> _Exercise aim_
Look through the records that follow. Copy every line containing the word "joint".

________

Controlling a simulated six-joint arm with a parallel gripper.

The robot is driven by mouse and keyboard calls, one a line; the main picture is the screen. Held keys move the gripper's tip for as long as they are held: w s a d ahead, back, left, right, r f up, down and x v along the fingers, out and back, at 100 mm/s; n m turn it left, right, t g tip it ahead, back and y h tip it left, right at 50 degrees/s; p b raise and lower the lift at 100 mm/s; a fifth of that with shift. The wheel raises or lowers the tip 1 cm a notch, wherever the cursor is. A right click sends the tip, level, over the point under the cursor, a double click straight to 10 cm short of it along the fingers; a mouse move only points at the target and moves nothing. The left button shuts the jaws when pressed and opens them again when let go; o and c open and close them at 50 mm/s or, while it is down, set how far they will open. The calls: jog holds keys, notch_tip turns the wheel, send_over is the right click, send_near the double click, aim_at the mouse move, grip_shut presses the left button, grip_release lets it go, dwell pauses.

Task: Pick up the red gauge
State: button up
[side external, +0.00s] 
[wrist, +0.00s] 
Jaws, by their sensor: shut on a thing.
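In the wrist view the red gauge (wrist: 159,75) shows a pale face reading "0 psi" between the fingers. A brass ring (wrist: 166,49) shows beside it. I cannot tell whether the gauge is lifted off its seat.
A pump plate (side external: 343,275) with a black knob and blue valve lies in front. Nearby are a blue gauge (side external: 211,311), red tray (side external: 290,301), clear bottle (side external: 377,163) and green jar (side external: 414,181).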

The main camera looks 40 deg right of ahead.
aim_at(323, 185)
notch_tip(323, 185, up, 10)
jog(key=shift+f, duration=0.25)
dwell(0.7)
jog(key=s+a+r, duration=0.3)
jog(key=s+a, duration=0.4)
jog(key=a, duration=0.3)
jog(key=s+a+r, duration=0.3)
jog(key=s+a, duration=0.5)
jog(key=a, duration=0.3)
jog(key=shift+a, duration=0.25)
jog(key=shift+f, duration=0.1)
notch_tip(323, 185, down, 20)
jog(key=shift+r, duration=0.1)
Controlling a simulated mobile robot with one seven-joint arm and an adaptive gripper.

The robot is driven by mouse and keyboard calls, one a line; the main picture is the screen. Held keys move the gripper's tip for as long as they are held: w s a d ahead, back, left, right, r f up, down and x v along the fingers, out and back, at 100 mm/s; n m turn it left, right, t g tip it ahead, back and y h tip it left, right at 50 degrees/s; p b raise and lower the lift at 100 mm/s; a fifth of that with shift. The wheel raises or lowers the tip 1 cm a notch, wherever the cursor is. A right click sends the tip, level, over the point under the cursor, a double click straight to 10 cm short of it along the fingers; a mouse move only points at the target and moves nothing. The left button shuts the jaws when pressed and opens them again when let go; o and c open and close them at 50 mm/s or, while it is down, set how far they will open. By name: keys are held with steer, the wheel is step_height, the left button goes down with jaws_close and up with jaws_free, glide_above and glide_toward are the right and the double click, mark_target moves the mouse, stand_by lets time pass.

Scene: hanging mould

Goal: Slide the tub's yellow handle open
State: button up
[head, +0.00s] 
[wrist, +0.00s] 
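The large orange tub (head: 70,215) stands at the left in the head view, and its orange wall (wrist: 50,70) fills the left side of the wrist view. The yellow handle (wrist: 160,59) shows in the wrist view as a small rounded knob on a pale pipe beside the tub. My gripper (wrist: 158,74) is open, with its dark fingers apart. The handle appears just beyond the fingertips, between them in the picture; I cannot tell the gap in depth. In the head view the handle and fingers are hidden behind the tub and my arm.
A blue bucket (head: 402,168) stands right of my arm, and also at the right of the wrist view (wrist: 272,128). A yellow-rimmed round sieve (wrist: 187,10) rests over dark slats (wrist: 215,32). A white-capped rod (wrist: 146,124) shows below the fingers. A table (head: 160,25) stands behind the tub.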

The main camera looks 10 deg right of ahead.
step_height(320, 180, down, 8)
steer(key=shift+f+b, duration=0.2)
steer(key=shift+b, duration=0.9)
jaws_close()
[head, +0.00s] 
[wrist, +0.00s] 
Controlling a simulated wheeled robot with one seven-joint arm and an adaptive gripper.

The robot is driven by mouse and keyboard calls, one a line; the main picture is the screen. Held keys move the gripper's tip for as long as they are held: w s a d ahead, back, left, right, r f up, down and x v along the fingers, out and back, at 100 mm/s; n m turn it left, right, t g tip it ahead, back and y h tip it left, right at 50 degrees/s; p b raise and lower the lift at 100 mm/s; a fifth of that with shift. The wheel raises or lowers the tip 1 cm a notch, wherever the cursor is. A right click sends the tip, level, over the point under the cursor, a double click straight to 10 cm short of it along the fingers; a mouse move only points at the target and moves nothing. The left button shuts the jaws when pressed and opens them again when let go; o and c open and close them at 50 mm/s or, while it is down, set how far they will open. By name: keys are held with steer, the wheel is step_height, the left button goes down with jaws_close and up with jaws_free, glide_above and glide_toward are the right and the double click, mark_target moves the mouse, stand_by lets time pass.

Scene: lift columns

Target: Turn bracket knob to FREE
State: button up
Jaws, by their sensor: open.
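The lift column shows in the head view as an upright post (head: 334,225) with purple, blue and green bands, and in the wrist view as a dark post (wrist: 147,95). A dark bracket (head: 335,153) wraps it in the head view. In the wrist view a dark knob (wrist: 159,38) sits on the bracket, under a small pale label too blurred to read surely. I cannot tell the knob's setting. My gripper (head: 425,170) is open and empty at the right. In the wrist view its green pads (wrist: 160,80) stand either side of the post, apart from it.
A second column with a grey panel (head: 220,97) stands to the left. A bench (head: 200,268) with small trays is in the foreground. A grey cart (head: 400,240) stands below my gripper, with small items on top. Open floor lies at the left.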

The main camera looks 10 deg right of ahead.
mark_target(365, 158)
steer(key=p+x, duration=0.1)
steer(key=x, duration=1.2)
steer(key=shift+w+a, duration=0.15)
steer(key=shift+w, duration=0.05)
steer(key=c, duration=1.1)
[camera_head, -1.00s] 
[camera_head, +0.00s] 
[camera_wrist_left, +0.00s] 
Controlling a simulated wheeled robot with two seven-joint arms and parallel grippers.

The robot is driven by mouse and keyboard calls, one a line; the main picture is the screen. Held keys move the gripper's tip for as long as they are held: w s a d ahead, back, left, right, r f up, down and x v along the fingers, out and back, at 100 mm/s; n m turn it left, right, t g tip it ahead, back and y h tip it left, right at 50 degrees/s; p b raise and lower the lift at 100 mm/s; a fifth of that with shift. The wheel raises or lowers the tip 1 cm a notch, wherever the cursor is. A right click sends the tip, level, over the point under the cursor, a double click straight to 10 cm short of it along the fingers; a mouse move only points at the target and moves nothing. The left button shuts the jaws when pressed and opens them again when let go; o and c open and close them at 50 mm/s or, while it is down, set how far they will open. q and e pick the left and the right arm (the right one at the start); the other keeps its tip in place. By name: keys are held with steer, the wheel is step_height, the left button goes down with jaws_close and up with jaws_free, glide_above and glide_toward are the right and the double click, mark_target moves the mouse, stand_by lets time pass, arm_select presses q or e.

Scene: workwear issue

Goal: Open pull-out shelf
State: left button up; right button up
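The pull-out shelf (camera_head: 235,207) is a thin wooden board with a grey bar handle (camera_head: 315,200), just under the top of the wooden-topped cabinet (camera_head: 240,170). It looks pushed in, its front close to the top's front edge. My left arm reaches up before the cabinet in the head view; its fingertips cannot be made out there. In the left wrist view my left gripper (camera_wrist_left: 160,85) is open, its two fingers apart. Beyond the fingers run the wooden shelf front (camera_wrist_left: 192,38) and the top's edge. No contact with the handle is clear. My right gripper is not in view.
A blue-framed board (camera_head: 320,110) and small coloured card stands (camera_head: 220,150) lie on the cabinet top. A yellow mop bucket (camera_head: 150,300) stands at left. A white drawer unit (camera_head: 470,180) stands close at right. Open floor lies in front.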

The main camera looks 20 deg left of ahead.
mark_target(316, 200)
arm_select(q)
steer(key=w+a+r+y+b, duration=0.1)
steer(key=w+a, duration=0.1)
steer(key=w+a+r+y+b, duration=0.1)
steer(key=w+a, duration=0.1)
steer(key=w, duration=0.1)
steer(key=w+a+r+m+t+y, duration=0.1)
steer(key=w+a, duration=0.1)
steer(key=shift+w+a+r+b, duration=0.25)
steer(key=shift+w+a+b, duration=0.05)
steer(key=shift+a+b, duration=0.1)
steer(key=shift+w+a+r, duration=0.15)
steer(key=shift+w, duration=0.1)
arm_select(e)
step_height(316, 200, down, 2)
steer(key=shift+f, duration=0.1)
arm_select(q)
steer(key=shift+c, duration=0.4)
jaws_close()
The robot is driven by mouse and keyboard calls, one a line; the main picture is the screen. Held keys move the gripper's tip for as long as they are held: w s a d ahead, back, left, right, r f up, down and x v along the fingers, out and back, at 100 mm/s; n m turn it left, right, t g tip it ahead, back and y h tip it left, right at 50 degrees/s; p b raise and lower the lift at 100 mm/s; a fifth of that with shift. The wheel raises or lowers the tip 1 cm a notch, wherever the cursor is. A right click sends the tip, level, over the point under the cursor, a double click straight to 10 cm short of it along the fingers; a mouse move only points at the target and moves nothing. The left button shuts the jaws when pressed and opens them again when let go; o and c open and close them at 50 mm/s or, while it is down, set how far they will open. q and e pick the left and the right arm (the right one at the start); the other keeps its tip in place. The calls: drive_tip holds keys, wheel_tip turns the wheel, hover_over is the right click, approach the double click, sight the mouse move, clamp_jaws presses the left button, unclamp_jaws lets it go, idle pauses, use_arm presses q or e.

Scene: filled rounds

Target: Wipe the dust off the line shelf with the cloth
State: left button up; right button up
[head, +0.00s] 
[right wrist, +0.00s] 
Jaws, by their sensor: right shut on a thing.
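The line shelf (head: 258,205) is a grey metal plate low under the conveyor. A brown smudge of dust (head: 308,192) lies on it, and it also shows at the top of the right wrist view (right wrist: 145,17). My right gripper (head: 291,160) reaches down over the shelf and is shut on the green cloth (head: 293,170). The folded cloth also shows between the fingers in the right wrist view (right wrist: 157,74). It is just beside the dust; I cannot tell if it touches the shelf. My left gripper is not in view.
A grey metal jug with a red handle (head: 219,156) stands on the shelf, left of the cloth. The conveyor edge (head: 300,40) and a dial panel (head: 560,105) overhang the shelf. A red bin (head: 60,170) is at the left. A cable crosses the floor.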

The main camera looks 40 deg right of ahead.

________

> _Response to the exercise_
Controlling a simulated six-joint arm with a parallel gripper.
Controlling a simulated mobile robot with one seven-joint arm and an adaptive gripper.
Controlling a simulated wheeled robot with one seven-joint arm and an adaptive gripper.
Controlling a simulated wheeled robot with two seven-joint arms and parallel grippers.

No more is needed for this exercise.